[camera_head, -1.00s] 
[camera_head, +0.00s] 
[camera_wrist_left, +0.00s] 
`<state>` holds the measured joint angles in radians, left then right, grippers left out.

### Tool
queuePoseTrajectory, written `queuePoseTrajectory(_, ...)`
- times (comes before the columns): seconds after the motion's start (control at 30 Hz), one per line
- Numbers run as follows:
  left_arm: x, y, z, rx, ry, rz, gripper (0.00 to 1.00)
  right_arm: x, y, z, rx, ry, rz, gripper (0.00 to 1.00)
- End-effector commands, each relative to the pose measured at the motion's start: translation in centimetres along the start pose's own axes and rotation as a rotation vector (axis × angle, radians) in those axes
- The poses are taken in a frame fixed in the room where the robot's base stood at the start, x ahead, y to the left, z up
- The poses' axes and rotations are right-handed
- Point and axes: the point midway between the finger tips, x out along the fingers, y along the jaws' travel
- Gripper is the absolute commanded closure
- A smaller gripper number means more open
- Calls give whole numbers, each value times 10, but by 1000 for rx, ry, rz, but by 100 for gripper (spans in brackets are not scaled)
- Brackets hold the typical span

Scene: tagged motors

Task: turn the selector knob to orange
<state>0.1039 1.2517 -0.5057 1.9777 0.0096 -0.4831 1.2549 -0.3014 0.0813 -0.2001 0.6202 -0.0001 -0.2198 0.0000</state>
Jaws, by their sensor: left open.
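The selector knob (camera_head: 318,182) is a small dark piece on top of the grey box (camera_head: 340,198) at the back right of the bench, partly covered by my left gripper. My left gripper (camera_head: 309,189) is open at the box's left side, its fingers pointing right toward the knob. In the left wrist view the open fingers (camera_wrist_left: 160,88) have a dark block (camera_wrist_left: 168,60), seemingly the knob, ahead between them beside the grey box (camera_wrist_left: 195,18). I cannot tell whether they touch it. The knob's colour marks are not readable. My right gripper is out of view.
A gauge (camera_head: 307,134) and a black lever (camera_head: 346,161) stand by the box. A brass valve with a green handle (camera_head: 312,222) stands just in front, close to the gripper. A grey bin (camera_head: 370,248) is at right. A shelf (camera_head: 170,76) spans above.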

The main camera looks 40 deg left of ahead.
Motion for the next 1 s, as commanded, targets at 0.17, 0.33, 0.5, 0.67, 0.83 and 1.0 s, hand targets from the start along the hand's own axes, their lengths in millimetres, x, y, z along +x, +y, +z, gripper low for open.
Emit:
******************************
▶ Exercise brief: Repeat only the lines running from the line that contains "- Brackets hold the typical span" through the last line above, inclusive.

▶ Completed task:
- Brackets hold the typical span

Scene: tagged motors

Task: turn the selector knob to orange
<state>0.1039 1.2517 -0.5057 1.9777 0.0096 -0.4831 1.2549 -0.3014 0.0813 -0.2001 0.6202 -0.0001 -0.2198 0.0000</state>
Jaws, by their sensor: left open.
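The selector knob (camera_head: 318,182) is a small dark piece on top of the grey box (camera_head: 340,198) at the back right of the bench, partly covered by my left gripper. My left gripper (camera_head: 309,189) is open at the box's left side, its fingers pointing right toward the knob. In the left wrist view the open fingers (camera_wrist_left: 160,88) have a dark block (camera_wrist_left: 168,60), seemingly the knob, ahead between them beside the grey box (camera_wrist_left: 195,18). I cannot tell whether they touch it. The knob's colour marks are not readable. My right gripper is out of view.
A gauge (camera_head: 307,134) and a black lever (camera_head: 346,161) stand by the box. A brass valve with a green handle (camera_head: 312,222) stands just in front, close to the gripper. A grey bin (camera_head: 370,248) is at right. A shelf (camera_head: 170,76) spans above.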

The main camera looks 40 deg left of ahead.
Motion for the next 1 s, as commanded, targets at 0.17, 0.33, 0.5, 0.67, 0.83 and 1.0 s, hand targets from the start along the hand's own axes, their lengths in millimetres, x, y, z along +x, +y, +z, gripper low for open.
Emit:

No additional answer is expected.